Climate crisis is aggravated by neoliberal ideology

The perpetual quest for economic growth results in and depends on continued disposal, implying that environmental destruction is an inevitable element of the growth process. Keynesian economics treats perpetual growth on a finite planet as a process that could lead to collapse. However, the peculiar contribution of neoliberalism rejects regulations to combat climate change and remains indifferent to the climate calamity. According to Milton Friedman, one of the architects of neoliberal ideology, as long as environmental goods are correctly priced, any attempt by governments or citizens to intervene is unwarranted and misguided. According to Alan Greenspan, the former chairman of the Federal Reserve, the market is meant to be inherently self-regulating and self-correcting, so neither regulation nor action is required. Introduced by Ronald Reagan and Margaret Thatcher in the  late 1970s, neoliberalism, representing market-based ideas and policies, is still the supreme politico-economic doctrine in the West, under which US President Donald Trump and his administration are waging a war on evidence-based environmental science.

Hurricane Katrina in New Orleans in 2005, Sandy in New York City in 2012, and Harvey and Irma in Texas and Florida this summer show that markets (capitalism) on their own are incapable of protecting societies, and preventing the deaths of so many Americans and billions of dollars in damage to homes and businesses. While scientists are still not sure whether climate change can be blamed for the occurrence of any hurricane, it is clear that the lives and livelihoods of millions of Americans will be at risk and a bursting of the property bubble caused by climate breakdown could spread through banks, insurers and other parts of the economy, if the Trump administration continues to deny the existence of climate change.

Climate change is a negative global externality of potentially catastrophic proportions. As with financial crises, there is a need for imperative collective action and multilateral cooperation to effectively address its causes and consequences. It requires effective government investments and strong regulations to ensure positive outcomes.

Climate denial is backed by Big Carbon

While most governments signed the Paris Agreement in 2015, signaling their determination to address the climate crisis, political processes to fulfill their mitigation commitments have been hijacked by Big Carbon or “dark money,” including hydrocarbon billionaires and their allies, a lot like Big Tobacco when it denied the health dangers of smoking.
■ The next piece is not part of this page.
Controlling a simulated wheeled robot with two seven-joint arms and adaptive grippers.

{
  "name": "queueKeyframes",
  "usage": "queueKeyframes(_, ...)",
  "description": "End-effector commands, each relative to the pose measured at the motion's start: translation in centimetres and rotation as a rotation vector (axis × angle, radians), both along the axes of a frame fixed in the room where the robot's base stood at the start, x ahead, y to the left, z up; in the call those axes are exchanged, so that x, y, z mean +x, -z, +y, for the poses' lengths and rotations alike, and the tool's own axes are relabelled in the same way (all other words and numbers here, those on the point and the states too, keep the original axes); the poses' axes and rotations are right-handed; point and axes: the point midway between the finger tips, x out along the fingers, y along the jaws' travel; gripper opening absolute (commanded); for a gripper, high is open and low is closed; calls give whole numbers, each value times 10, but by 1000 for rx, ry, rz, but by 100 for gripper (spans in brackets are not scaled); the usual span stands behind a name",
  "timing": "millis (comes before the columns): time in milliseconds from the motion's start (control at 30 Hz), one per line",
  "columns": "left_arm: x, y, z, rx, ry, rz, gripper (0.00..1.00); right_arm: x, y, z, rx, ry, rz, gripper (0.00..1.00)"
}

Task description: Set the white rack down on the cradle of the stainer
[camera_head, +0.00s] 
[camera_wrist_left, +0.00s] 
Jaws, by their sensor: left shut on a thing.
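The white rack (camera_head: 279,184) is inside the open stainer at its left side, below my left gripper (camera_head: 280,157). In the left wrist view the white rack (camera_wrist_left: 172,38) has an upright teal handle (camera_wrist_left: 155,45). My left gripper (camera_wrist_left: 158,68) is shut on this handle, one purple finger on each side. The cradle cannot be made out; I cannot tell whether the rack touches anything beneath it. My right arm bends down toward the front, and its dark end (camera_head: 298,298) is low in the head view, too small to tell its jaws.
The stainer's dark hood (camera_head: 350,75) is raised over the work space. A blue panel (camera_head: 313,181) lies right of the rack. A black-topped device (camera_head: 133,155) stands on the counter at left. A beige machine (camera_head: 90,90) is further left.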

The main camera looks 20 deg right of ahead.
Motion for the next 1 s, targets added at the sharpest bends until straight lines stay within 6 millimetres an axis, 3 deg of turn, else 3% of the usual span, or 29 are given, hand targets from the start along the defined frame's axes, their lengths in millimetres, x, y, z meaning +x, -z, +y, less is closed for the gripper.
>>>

Big Carbon entities tend to favor protection of the status quo industrial capitalist order that has historically made them rich. They have for years been funding massive and sophisticated campaigns to mislead voters about the environmental harm caused by carbon pollution. As the globe slides into a warmer climate, they have made handsome fossil-fuel profits at the expense of the world’s poor, global taxpayers and future generations. They have so much influence now to subvert all reason and fact in collective decision making. One of US President Donald Trump’s first actions after taking office was to remove all mentions of climate change from federal websites; subsequently, donations to climate denial groups from large oil and gas companies such as ExxonMobil rolled in. Within 24 hours of taking office, UK Prime Minister Theresa May closed the Department of Energy and Climate Change, and donations from oil and gas companies to the Conservative party soon followed. It’s clear that Big Carbon is trying to cripple our ability to respond to this existential threat.

It is no less ironic that Big Carbon entities continue to receive financial support from advanced countries and major international development banks who are speaking out of both sides of their mouths. To keep the global temperature under the internationally agreed 2C limit, scientists in 2015 called for a major shift of investment to clean energy from fossil fuel reserves.

Before the G20 meeting in July 2017, a report, entitled “Talk is cheap: How G20 governments are financing climate disaster,” which was produced by a coalition of NGOs, accused the bloc’s member states of hypocrisy because they talked tough on global warming while providing more public finances for fossil fuels than for renewables. More specifically, it found that the G20 countries provided an average of $71.8bn of public money for fossil fuels per year between 2013-2015, but just $18.7bn for renewables. Japan provided the most at $16.5bn per year, six times more than it allocated for renewables. Germany, seen as a climate leader, provided $3.5bn of public finance for fossil fuels, but $2.4bn for renewables.

The Oil Change International recently estimated that, by analyzing the lending by six major international development banks (World Bank, EBRD, the African Development Bank, Asian Development Bank, European Investment Bank and the Inter-American Development Bank), at least $5bn of public money went to new fossil fuel projects run by these development banks in the year after the Paris Agreement was reached. Leading the pack, the Asian Development Bank enjoyed a fivefold increase in public funding.

In summary, tackling climate change demands a new approach to economics, politics and ethics. The alarming climate crisis should be a wake-up call for societies and governments, which need to make a profound shift in the way they produce, distribute and consume energy, and react to the environmental crises. Big Carbon and development banks should be held accountable for the effects of climate change. Governments should ensure that the Paris Agreement is irreversible and that their commitments will be redoubled.